Riding on the huge success of the just-concluded, three-day Organics & Millets, National Trade Fair, in Bengaluru, the Karnataka government today announced that it will take the national fair to an international level early next year.
With his vision to turn farmers into entrepreneurs, the state agriculture minister, Krishna Byre Gowda, announced that 20 MOUs were signed between farmers and eight companies, including Big Basket.
Speaking at the valedictory session of the fair, Krishna Byre Gowda stated, “We want our farmers to become entrepreneurs. We are happy our dream of connecting farmers to retailers is coming true.”
Reiterating that startups are the best businesses that can take up the cause of organic farmers and millet growers, the minister said because the market size is small, the traditional large players are hesitant to jump into this opportunity.
The national trade fair recorded around Rs 80 lakh worth of sales and Rs 45 crore of business opportunities closed at the fair. The minister added that the long-term impact of this national-level fair will be in the range of Rs 100 crore.
Addressing the Union minister of commerce and industry, Nirmala Sitharaman, who was the guest of honour, Krishna Byre Gowda said her ministry in New Delhi had always supported Karnataka and she has assured full support to push the cause of millets not only in India but give a fillip to its export as well.
“The minister is equally passionate about organic farming and millets. We aim to set up an advisory council to advise the Union government to take this message to the international level,” Byre Gowda added.
Honoured with the sobriquet of ‘Millet man’, Byre Gowda has been pushing the cause of organic farming and millets for a few years now. He said,
“We are reintroducing what we have forgotten. We need to reintroduce millets in our diets to regain the balance. Millets are not only good for the planet, millets are good for commerce too.”
His dream finally took shape in the three-day fair which was a platform to bring farmers, marketers, and consumers under one roof. “Though many trade shows have been organised by private players, this is a first-of-its-kind program to create awareness about organics and millets by any government,” added the minister.

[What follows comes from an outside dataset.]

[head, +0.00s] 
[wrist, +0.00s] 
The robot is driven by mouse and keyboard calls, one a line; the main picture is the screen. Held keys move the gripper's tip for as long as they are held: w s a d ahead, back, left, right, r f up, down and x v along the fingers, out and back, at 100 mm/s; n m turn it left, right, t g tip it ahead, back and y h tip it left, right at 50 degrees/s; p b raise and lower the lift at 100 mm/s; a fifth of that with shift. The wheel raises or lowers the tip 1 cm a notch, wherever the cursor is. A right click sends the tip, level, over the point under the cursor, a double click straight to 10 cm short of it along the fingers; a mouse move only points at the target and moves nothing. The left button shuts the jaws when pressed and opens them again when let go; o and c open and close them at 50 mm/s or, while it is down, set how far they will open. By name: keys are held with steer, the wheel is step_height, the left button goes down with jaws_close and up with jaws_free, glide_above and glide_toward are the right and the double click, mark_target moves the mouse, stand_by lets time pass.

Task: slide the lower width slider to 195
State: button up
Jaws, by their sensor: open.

Assuring the Centre's full support to make millets a household name again, Nirmala Sitharaman appreciated the state government’s efforts. She indicated that her ministry will start the process to bring value addition to the products through the central certifying agency APEDA.
She also called out to the startups to take up the challenges in the space and help the government. She said,
“We have to address the aggregation problem. Farmers have good produce ready to export - but who is going to aggregate them? It is an opportunity for startups to identify certified farmers and link it up with innovative processes.”
Over the past three days, the fair witnessed a footfall of over 60,000, including that of 10,000 farmers.
The fair was also marked by the presence of Union minister for fertilizer and petrochemicals and parliamentary affairs Ananth Kumar, State minister for IT, BT & Tourism Priyank M Kharge, and Union minister for Statistics Sadananda Gowda, among many other ministers and dignitaries.
In a first, the state's agriculture department has set aside Rs 10 crore for those with innovative ideas and the fund will be administered by the information technology and biotechnology (ITBT) department. Kharge spoke about the government policy of encouraging entrepreneurs and the government’s startup cell, which helps in incubation and developing an idea to a proof-of-concept stage and also provides funding of up to Rs 50 lakh. Krishna Byre Gowda spoke about the opportunities and potential space for rapid growth of millet startups and the innovative agri-tech startup funding.
B2B - Buyer-seller meet
The fair provided a platform for both the buyer to buyer and seller to buyer (producer to buyers). A separate exclusive meet area was organised for one-on-one discussions of the sellers and buyers.
Representatives of the Farmers Federations got an opportunity to meet various buyers from the country. To minimise the cost and make the produce more attractive to the buyers, the minister suggested that the farmers need to be involved in primary processing, packaging at farm or 'hobli' level. He also suggested that the buyers can have quality control facilities at the farmers level for ensuring quality packing and labelling of value-added products.